Rosmerlin Estupiñan-Silva | diploweb.com | vendredi 2 septembre 2011

dimanche 4 septembre 2011

La pression exercée par les noyaux durs du conservatisme hondurien continue à être considérable, notamment, à l’intérieur du pouvoir judiciaire, du Tribunal supérieur électoral (TSE), du Parlement et de la force publique.

La communauté internationale a assisté en 2011 au cours de l’examen périodique universel des droits de l’homme du Honduras à un essai de changement tactique qui semble se répandre à l’intérieur du pays à travers les médias. Il s’agit de l’usage des problèmes sociaux de la violence des maras et du narcotrafic, ainsi que des problèmes issus des catastrophes naturelles telles que la période de pluies comme un sorte de rideau de fumée pour masquer la violence politique, la censure, la répression et l’impunité.

LE 28 juin 2009, un coup d’État des forces armées honduriennes, bénéficiant du soutien du Parlement et de la Cour Suprême de Justice, a renversé le président du Honduras Manuel José Zelaya-Rosales (2006-2010). Par conséquent, ce pays a été suspendu de son siège à l’Organisation des États Américains (OEA) [1] et son gouvernement actuel (2010-2014), avec à sa tête Porfirio Lobo-Sosa (ancien président du Parlement), issu des élections organisées par les putschistes a été considéré comme inacceptable par le sous-continent latino-américain.

Après deux ans de rupture de l’ordre constitutionnel hondurien, le premier examen universel des droits de l’homme au Honduras a eu lieu le 4 janvier 2011. A cette occasion, des États du système des Nations Unies ont souligné leur préoccupation pour l’augmentation des violations des droits de l’homme contre les défenseurs, les femmes, les journalistes et les prisonniers parmi d’autres populations.

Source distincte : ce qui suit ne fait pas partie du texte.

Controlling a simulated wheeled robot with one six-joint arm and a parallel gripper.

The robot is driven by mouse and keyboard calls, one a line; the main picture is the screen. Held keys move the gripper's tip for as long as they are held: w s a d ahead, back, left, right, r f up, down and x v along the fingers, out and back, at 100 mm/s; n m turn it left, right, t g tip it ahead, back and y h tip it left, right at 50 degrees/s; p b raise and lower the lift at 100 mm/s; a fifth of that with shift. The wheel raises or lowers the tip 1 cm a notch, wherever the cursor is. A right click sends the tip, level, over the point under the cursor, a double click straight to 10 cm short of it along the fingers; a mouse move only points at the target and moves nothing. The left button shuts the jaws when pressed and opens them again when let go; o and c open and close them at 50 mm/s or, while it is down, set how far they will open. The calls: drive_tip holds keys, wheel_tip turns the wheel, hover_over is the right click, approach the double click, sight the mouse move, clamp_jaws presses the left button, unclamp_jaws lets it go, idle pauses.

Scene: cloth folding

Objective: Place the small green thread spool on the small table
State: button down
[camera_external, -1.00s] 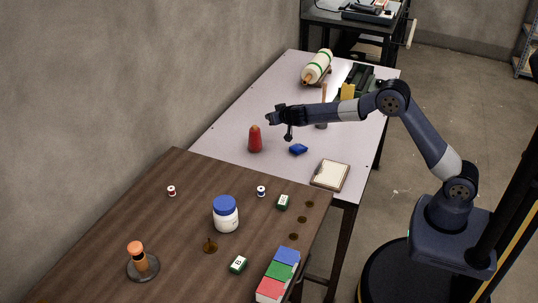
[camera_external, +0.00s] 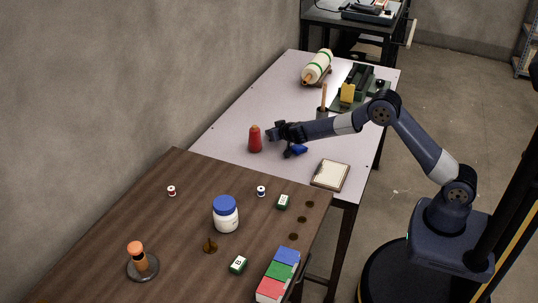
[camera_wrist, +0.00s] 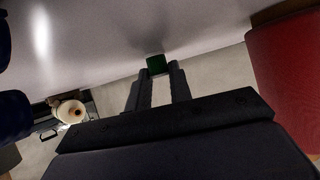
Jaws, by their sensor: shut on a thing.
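In the wrist view, a small green piece, the thread spool (camera_wrist: 156,64), sits between the tips of my gripper (camera_wrist: 156,78). The fingers are shut on it. In the external view, my gripper (camera_external: 287,153) is low over the white table (camera_external: 225,140), between a red cone-shaped thing and a blue thing. The spool cannot be made out there. A brown wooden table (camera_external: 110,230) stands in front of the white one. I cannot tell from the pictures whether the spool touches the white tabletop.
The red cone (camera_external: 255,140) stands close left of my gripper and fills the right of the wrist view (camera_wrist: 288,80). The blue thing (camera_external: 300,150) lies close right. A clipboard-like pad (camera_external: 330,174) lies nearer. A white jar (camera_external: 225,215) and small spools stand on the wooden table.

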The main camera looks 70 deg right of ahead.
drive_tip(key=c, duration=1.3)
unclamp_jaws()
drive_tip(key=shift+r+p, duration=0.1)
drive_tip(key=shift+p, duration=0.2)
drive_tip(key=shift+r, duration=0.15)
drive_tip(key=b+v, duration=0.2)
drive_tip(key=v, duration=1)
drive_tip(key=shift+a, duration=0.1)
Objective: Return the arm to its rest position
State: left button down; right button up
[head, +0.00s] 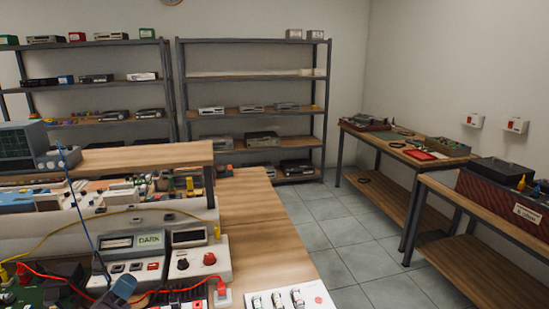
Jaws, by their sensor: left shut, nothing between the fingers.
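My left gripper (123,287) shows as a small blue-grey shape at the bottom left edge, over the cluttered bench (262,235). It is shut and empty, and most of its arm is out of view. It is close in front of a grey instrument with a "DARK" label (149,240). Whether it touches anything there cannot be told. My right gripper is not in view.
Red, yellow and blue cables cross the bench around a meter with a red knob (209,259). A white board with small parts (290,300) lies at the front. Shelves (258,108) stand behind, side tables (470,212) at right. Tiled floor (345,235) between is clear.

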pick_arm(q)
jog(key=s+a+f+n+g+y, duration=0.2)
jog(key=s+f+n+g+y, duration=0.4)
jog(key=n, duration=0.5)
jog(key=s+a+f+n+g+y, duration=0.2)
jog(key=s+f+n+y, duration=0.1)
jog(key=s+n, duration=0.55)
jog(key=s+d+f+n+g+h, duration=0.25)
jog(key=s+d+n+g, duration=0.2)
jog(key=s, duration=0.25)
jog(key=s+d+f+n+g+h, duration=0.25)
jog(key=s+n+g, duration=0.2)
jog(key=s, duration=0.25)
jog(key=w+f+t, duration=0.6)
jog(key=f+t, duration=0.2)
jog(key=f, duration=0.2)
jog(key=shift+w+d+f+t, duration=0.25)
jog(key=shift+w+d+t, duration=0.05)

La continuité de la brutalité policière et militaire, la torture et la disparition forcée et, d’une façon générale, l’ambiance d’impunité et la manque d’indépendance de la magistrature concernant les crimes commis font également partie des doléances [2].

Néanmoins, le 1er juin 2011, l’OEA a réadmis le Honduras en son sein. Cet événement fait suite à un « Accord de réconciliation nationale » signé à Cartagena (Colombie) entre le gouvernement ad interim et l’ex-président Zelaya-Rosales, avec pour médiateurs les gouvernements de la Colombie et du Venezuela [3]. En effet, le premier point de l’Accord, le retour de Zelaya-Rosales sur le sol hondurien a été effectif le 28 mai 2011. Ces évènements se prêtent à des analyses contrastées qui doivent prendre en compte les enjeux des acteurs honduriens aussi bien que ceux des acteurs internationaux.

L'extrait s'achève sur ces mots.